Can we understand how this happens? How an individual comes into a new truth and the family and childhood friends, in a fashion, question the individual’s sanity? I believe we can certainly understand. We see rhetoric in the news and social media today that cuts to the heart of the Gospel passage: individuals who are divorced are maligned for breaking up the home by those who do not know the complete story, women who do not wish to be wives or mothers are told they are failing to fulfill their Christian duty to bear fruit and populate the earth, churches that split because of LGBT+ rights, those who are in multi-racial relationships are blasted for failing to keep to their own and bearing mixed-race children who won’t know which box to tick.
When we pray and listen and passionately follow the will of God, there will be those who question. Questioning is okay. Badgering and attacking and condemning is not. When we seek to know and do the will of God to the utmost power of our ability, that is all Jesus asks. He commands that we love God and love one another. As my friend David Kerr says, “When we break away from what we have been trained when we were children, we should know there will be fallout. Jesus calls us to question and to challenge our conditioning, to check our privilege.”

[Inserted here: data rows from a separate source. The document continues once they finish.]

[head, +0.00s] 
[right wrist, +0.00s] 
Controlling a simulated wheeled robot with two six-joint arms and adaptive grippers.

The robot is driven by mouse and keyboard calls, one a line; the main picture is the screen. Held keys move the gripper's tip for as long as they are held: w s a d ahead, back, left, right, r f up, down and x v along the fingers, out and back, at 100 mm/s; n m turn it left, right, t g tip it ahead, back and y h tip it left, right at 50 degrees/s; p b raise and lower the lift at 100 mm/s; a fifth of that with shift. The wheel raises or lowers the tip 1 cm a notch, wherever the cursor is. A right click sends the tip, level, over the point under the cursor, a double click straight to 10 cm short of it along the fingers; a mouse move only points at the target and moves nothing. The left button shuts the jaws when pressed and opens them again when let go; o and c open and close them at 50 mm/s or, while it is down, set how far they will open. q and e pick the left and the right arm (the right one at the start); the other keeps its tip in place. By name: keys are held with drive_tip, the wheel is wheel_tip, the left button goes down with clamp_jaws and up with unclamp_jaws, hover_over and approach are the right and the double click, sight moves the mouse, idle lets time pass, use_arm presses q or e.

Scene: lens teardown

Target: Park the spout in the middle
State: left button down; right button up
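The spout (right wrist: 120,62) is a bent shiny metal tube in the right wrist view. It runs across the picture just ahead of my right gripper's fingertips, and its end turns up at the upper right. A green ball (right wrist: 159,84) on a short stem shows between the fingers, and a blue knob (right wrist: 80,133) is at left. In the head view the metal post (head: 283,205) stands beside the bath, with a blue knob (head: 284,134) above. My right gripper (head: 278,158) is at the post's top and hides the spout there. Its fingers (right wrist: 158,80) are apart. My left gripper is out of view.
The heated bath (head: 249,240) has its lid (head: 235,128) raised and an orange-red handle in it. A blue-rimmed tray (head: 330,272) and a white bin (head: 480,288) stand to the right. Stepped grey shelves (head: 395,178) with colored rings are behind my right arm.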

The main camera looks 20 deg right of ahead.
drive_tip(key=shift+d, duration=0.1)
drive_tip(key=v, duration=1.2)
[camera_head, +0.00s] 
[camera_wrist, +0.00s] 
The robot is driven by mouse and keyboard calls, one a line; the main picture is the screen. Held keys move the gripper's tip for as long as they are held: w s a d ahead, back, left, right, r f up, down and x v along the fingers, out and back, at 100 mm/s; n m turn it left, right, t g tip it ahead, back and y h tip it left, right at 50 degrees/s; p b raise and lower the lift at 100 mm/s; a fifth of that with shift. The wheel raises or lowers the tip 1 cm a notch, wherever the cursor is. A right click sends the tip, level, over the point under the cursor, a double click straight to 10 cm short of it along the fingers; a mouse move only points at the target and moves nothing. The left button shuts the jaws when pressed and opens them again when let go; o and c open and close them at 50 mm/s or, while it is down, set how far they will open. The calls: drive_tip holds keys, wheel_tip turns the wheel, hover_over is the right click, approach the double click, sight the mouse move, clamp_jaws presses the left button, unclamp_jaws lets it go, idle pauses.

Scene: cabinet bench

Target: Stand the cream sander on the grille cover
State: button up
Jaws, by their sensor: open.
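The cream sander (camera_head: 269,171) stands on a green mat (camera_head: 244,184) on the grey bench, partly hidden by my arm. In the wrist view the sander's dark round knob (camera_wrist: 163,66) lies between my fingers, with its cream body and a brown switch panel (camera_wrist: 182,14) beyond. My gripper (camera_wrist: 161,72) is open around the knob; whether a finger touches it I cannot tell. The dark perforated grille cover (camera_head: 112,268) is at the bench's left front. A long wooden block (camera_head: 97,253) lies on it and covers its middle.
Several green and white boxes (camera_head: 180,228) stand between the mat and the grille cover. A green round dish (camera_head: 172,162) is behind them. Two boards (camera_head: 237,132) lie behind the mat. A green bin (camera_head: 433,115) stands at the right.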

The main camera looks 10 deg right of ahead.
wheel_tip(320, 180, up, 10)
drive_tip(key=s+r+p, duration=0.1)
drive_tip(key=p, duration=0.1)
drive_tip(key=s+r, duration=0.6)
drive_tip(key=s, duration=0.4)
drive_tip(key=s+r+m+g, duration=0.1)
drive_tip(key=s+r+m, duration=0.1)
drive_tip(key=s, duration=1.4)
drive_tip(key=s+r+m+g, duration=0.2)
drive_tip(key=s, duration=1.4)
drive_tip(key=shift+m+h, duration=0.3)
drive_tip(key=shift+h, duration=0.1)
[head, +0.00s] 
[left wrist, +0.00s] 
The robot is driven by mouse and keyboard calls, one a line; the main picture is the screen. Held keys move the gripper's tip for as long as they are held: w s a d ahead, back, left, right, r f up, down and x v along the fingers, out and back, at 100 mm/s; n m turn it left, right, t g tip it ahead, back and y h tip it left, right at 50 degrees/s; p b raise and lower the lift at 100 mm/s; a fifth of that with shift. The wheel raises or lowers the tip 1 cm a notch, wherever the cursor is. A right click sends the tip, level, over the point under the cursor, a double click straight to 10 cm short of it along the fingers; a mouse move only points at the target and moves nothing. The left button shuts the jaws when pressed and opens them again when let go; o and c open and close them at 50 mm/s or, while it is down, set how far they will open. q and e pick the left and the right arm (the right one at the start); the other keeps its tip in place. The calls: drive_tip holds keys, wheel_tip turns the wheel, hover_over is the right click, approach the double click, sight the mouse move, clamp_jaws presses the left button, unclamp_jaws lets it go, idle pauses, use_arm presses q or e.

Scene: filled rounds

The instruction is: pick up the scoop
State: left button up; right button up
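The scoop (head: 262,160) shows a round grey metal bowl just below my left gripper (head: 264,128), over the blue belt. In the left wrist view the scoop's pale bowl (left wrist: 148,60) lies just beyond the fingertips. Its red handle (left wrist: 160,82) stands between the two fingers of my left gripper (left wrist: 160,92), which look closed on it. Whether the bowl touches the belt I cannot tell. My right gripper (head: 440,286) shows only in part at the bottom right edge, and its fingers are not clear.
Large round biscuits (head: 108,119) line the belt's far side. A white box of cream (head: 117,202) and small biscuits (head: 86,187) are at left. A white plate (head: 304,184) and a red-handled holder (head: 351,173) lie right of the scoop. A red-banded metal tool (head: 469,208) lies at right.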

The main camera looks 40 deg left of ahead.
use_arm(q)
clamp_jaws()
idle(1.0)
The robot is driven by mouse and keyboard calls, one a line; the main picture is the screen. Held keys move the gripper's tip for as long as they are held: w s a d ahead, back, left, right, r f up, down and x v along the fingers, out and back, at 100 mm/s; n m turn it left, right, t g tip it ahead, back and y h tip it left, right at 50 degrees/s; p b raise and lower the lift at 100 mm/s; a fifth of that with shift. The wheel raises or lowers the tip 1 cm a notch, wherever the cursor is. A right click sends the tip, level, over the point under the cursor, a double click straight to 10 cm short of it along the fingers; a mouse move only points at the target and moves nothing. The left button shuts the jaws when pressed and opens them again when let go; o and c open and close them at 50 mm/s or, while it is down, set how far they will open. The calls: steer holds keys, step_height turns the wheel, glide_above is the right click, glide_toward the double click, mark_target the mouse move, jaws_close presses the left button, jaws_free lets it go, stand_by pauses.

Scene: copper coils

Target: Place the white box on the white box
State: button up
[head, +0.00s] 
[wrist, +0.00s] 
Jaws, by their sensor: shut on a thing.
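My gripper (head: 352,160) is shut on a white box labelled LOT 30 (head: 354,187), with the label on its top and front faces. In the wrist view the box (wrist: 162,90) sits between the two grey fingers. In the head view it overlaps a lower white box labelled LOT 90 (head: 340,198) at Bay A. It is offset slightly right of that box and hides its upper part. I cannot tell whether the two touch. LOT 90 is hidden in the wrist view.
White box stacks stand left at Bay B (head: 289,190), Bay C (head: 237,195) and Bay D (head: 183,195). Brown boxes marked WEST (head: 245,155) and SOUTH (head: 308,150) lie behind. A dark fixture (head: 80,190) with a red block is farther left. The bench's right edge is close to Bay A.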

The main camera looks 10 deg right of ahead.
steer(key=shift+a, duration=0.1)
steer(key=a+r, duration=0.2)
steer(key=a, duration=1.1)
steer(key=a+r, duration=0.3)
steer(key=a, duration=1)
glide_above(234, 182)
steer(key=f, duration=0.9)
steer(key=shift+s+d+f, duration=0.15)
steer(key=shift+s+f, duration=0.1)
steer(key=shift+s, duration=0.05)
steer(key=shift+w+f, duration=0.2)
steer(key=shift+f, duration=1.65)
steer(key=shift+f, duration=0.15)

When we allow Jesus to restrain our weaker nature, our desire for self-protection, we will be remade. And with our rebirth, we will be redefined in terms of who our neighbor is as well. Our family will be remade over and over again. If our circle of influence is being limited to a tighter and tighter group, perhaps we need to question our own sanity, our own conditioning. Instead, let us breaks the chains of how we determine our owns laws, the parameter of our behavior. Let us look outside the proverbial box and allow God to transform our perspective. And, as we gain new and fresh sight because our hearts are being changed by the love and Jesus, we might just see our neighbor differently. We might even call the most unlikely person brother, sister, father, mother. And, we would only be able to do so as a result of the transforming love of Jesus.